Getting divorced can be all-consuming. Whether it’s the pain of seeing your union dissolve, or letting go of your former way of life, there are many possible issues to navigate, such as relocation, custody issues and distribution of wealth. “There is a lot of emotion involved,” says Christine Van Cauwenberghe, vice-president, tax & estate planning with IG Wealth Management. “People are in a period of uncertainty for a long time.”
Cancel all joint credit cards, lines of credit and mortgages. You don’t want to be paying for a spouse’s golf club membership or a spa weekend.
After the emotional fallout, though, you’ll need to make a number of key financial decisions to protect your assets and to help you carve out a new path toward financial independence.
It’s a good idea to talk to a financial advisor who can help you determine exactly what you have and what you require, but there are a few things you can think about now. Here’s a checklist to get you started.
1. Sell key assets
Once you’ve formally filed for divorce, you’ll likely need to sell some assets, whether it’s a house that both people own, or stuff that you want to get rid of before moving to a new abode. Determine what you plan to sell and those items each of you want to keep for yourselves, says Van Cauwenberghe. This should be done in consultation with a family lawyer and your financial planner. Examples of what you may want to sell include the matrimonial home, vacation properties, jewelry, art and vehicles. It’s important, though, to not waste time, as this process can delay divorce proceedings. “You need to start discussing these issues right away,” she says.
2. Sever all joint accounts
Cancel all joint credit cards, lines of credit and mortgages. You don’t want to be paying for a spouse’s golf club membership or a spa weekend, says Van Cauwenberghe.

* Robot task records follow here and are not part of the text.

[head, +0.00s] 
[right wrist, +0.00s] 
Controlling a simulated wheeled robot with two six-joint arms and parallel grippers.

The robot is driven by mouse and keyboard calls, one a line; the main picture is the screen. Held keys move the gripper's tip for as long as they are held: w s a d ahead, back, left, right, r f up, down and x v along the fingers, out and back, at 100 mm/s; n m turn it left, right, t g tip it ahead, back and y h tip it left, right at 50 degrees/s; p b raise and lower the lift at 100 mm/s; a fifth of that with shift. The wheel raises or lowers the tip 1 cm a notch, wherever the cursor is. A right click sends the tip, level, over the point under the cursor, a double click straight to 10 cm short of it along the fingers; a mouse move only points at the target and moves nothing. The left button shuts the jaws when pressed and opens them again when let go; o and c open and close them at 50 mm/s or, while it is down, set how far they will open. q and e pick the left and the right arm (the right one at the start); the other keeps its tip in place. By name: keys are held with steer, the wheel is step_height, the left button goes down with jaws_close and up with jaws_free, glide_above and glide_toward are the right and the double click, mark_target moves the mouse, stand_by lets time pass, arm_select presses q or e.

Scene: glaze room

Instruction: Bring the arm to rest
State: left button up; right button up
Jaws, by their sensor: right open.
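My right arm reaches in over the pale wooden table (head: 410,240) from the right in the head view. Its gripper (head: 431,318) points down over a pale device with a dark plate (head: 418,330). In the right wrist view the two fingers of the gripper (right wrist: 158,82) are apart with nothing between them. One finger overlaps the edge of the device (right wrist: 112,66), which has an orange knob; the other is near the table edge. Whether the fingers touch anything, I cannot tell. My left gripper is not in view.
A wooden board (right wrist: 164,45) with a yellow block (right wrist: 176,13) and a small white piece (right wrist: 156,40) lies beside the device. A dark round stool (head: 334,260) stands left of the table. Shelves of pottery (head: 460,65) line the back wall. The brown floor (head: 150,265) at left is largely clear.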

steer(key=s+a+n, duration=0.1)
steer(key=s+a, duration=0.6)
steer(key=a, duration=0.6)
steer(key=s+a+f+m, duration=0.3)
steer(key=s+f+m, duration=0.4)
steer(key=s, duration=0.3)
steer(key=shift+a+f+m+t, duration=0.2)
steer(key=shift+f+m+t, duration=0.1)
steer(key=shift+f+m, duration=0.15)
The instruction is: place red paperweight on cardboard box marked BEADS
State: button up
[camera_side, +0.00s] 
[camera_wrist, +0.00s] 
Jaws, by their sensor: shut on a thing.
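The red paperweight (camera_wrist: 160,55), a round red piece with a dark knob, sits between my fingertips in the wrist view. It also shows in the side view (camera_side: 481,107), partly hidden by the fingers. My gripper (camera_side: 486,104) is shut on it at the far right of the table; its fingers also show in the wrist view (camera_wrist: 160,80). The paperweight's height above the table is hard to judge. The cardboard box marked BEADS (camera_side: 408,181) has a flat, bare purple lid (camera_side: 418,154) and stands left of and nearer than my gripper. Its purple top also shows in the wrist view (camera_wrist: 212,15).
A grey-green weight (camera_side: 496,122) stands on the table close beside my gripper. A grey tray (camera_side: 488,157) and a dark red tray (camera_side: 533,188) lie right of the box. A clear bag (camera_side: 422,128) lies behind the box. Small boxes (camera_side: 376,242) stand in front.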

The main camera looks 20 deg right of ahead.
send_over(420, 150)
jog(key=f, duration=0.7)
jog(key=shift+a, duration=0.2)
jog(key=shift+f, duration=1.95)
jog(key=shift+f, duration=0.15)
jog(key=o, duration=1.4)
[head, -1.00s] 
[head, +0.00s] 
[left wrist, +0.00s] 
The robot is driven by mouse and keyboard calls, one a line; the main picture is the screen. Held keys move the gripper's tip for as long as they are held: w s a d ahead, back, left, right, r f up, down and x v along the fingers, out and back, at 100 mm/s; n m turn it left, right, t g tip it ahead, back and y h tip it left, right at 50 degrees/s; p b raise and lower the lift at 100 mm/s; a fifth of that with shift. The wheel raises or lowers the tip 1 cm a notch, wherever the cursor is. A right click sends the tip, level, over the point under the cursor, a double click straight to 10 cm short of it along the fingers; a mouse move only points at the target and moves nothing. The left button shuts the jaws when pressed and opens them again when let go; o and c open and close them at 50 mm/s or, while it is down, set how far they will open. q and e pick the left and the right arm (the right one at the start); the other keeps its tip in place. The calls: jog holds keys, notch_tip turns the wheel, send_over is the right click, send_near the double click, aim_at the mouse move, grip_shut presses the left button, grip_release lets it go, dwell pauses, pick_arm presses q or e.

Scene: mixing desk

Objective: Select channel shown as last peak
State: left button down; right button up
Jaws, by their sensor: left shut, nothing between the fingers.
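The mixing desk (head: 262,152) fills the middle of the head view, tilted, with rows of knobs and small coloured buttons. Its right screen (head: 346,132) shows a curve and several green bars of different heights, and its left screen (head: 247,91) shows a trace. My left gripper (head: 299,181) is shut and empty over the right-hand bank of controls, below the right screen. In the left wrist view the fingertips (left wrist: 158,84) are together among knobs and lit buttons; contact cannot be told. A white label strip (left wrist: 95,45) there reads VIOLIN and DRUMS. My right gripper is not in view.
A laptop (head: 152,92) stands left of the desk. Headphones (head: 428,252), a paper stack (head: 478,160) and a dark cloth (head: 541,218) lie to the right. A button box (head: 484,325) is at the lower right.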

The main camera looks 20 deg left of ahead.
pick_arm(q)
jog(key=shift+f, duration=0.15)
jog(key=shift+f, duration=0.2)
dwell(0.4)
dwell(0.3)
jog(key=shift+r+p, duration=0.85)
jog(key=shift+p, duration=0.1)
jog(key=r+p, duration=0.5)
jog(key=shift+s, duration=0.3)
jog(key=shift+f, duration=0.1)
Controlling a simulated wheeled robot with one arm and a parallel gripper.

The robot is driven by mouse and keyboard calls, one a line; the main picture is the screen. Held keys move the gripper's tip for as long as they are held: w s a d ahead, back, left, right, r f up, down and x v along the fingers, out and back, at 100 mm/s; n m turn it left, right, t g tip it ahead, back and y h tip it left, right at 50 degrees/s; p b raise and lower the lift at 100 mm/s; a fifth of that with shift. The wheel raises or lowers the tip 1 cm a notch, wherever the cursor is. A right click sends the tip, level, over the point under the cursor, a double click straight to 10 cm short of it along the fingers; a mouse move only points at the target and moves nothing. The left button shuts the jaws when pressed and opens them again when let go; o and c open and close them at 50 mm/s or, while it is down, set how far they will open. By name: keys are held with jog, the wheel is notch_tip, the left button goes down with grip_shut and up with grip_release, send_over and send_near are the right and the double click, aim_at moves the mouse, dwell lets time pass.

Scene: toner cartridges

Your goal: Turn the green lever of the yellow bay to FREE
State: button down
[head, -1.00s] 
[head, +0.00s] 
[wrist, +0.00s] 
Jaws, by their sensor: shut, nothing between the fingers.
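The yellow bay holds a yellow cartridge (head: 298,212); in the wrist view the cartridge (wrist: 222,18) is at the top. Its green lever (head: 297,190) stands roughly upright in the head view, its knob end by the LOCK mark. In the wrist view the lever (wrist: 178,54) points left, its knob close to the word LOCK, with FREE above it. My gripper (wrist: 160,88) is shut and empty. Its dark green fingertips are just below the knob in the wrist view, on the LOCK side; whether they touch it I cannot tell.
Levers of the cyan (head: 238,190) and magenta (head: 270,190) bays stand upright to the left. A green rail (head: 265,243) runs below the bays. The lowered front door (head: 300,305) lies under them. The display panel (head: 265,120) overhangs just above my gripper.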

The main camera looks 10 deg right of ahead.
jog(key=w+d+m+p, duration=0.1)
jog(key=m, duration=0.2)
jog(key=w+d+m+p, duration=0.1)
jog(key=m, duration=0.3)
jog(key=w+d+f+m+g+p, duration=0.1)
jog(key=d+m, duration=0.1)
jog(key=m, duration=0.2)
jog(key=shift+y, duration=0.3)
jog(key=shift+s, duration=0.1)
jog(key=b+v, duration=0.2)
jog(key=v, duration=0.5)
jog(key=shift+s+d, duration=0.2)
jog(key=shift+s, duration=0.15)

Laura Paris, a family lawyer with Toronto’s Shulman Law, says if there are joint expenses, maintain one account that you each transfer money into for the purpose of such expenses. “This can give both parties a certain amount of privacy with respect to how they use their money post-separation, and allows for early adjustment to their new reality,” she notes.
3. Start saving in your name
Now that you have closed your other accounts, you should start saving in your name. “You need to start saving now based on your new situation,” says Van Cauwenberghe. Not only that, but you may need to apply for new credit cards, open new RRSPs, TFSAs or other investment accounts, and get new life or health insurance, especially if your health insurance was on your ex’s plan.
You might have to consider a new lifestyle as well, explains Paris. “Set a new budget and accept that you may have to cut back on certain luxuries you once had available to you.”
4. Review your will and other beneficiaries
One of the first things you’ll want to do is update your will. If you don’t want your spouse to receive any of your assets, then take their name off it (although understand they may still be entitled to receive a portion of your estate if your family property claims are not resolved before the time of your death). The same goes for life insurance and investment beneficiaries. It is generally not recommended that young children be designated as direct beneficiaries on an insurance or investment plan, but you should change the designation to “estate” and update your will to indicate who should receive your estate. Review your powers of attorney, too, to ensure that the right person is taking care of your finances if you can’t oversee your money yourself.
5. Create an emergency fund
“There is significant security in having a spouse,” says Paris, as their income may have provided a financial cushion in the event of an illness or accident. “When you separate, you lose that security blanket,” she notes. Start setting up an emergency fund by putting a portion of your pay into a savings account as soon as you can. You’ll want that money in case something unforeseeable happens.
Getting through divorce proceedings can take time – and it’s draining, says Van Cauwenberghe. But if you focus on the issues that affect your financial security, you can slowly forge your financial independence. “Try to control what’s happening on your side of things,” she advises.